Her cynicism isn't real, though. She's eleven; how could it be? It slips the moment she stops watching herself, and I feel a kind of vengeful gratitude every time I see her accidentally take pleasure in one of Carroll's stupid, stupid puns. She learned somewhere that world-weariness is cool, but imbibed the diction of disillusion without, bless her, any of the content.

When I was eight, an old lady stopped me outside of church to tell me: "My goodness, you have beautiful eyes. Do you know what beautiful eyes you have?" I have no idea what I responded, but I'm sure it was inaudible, since I was wishing I was underground or dead or both at the time. If I had thought of it, I would have said, "No, but do you know what horrifying breath you have?"


Just as well I didn't. I don't hold it against her, and I'm not claiming that the experience traumatized me. But I do remember vowing 5 minutes later that when I was old I would never, ever, ever talk to a kid my age in a way that would make them feel that mortifyingly small, would never become one of those people who, in Leif Enger's words, "believes that all kids have blunted senses."

I've done other things, certainly.
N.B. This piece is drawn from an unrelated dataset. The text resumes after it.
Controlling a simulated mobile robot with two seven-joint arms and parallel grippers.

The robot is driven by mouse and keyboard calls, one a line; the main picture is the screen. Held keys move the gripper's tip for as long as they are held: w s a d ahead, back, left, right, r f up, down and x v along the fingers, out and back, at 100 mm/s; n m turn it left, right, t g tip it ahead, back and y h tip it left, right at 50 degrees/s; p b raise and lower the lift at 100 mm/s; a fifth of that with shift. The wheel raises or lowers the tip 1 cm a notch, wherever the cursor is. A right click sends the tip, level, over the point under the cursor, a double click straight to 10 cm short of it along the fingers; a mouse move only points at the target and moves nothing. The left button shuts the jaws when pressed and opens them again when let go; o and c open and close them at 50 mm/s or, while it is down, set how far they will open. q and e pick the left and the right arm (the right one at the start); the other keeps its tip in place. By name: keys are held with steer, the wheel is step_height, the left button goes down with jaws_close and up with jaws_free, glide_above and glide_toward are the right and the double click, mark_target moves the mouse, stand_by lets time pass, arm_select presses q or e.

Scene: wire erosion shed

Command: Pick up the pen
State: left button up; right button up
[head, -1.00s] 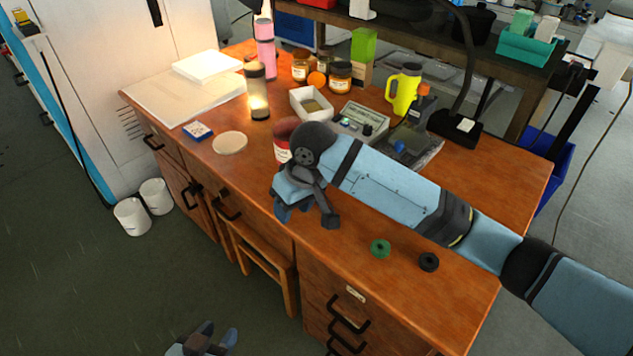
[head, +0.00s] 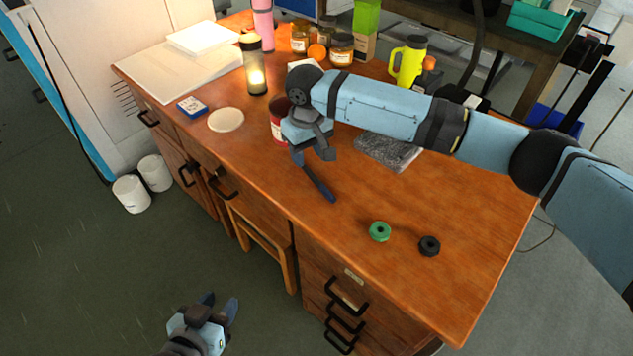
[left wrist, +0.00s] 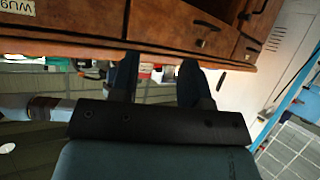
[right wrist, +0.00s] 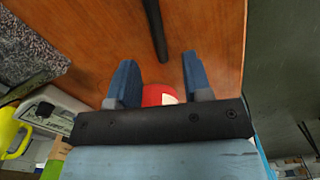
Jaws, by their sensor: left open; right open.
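The pen (head: 321,187) is a thin dark stick lying on the wooden desk near its front edge. My right gripper (head: 311,158) is over the desk at the pen's far end, open and empty. In the right wrist view the pen (right wrist: 156,30) lies beyond the fingertips, roughly in line with the gap between the open fingers (right wrist: 158,66). I cannot tell how high the fingers are above the desk. My left gripper (head: 219,301) is open and empty, low over the floor in front of the desk; its fingers also show in the left wrist view (left wrist: 157,68).
A red can (head: 277,128) stands close behind my right gripper. A green ring (head: 380,231) and a black ring (head: 429,246) lie to the right. A lit lantern (head: 256,78), a round disc (head: 226,120) and a grey slab (head: 388,151) are farther back.

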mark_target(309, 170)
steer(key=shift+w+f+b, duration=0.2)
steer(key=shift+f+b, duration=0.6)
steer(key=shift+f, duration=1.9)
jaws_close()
I've yelled at my students, ignored them, shamed them for minor infractions, made unreasonable requests of them while refusing them their reasonable ones.

But, so far as I can tell, I don't treat them like children; if you see what I mean. Talking to a child as if he were a child is just as boneheaded as telling a girl that she throws like a girl. So I try to remember, even when I am yelling at them for not doing something that I never told them to do in the first place, that they are big and little at the same time.

Sunday, November 22, 2009

Misunderstandings

I don't mean to make this a blog where I continually make fun of my students. But then, I don't think of it as "making fun"—just a kind of fond laughing at their foibles. Parents can laugh at their kids, right? So, so can teachers, right? It's not like I play "warp the kid" like a certain godfather of mine used to do.

And when someone fills out a vocabulary card like this...well, it probably means I didn't explain what I wanted very clearly. Excerpt:
Word: Treacle.
What I think it means: kind.
Sentence where I found it: They lived on treacle.
What it actually means: A kind of molasses.
A new sentence using this word: I am a kind molasses.
Coincidentally, "a kind molasses" is exactly how I would describe this girl, based on her classroom demeanor. Except when she's a mean molasses.

Friday, November 20, 2009

The Slar Wowne

On a Latin test I recently graded, one of the sentences to be translated was:

Cornelia ancillam, nomine Syram, observat.

The correct translation would be "Cornelia watches a slave woman, named Syra." It's a pretty cool sentence—since Latin is highly inflected, we know what the direct object is way before we know what the verb is. Neat.

Some of them thought it was neat, too, or anyway were suitably baffled ("Did they just wait around for the verb, or what?"). One of them, though, translated the sentence as follows:

Cornia waches the slar wowne.

I loved this. Why did I love it? Of all the possible reasons she wrote it, none are good:

(1) She thought she was writing "slave woman."
(2) She had no idea what she was writing.
(3) She's not aware that writing is meant to convey ideas, but knows that I am going to pester her until she makes some marks.

I don't know what the world looks like to someone who can't read. I can't remember when words weren't one of the most important parts of me. I know there are a lot of functional illiterates in the world. I also know that it's not unusual for someone to get to sixth grade with their mind being a pile of mush. But I can't imagine it, because I am luckier than they are.

I asked the my 6th grade literature class recently to name their favorite story—something that wasn't just exciting, but was magical, mysterious, something that they believed might stay with them their entire lives.

Most of them named Zombieland.



Well, I'm a dope. It's the typical grownup mistake (I'm a grownup, kind of): take the thoughts that you formulated about your childhood fifteen years later, and assume that eleven-year-olds are thinking them right now.

But, really?? They can't mean Zombieland occupies the same space in their heads as The Phantom Tollboth and Matilda and Harold and the Purple Crayon did, and do, in mine. Can they? Do they have anything to fill that space? I'm not saying I never watched or read crap, but I watched and read stuff besides crap, too. I'm pretty sure their heads are filled mostly with crap.

And how am I going to convince them that they'll be so much richer—you know, like me—if they fill that space with the stuff I am always going on about? How do I get them to stop calling Lewis Carroll's Alice a whiny weirdo who talks to herself and cries too much? (Well, they're kind of right.)

I'm not really sure. But part of what made me love the slar wowne was the unintentional irony, coming as it did from the pencil of an Alice-mocker: to my ears, the phrase doesn't sound like sub-English but like middle-English; or even better, it's something Lewis Carroll could have thought of, like a mome rath.

So, anyway, I thought it would make a good name for a blog.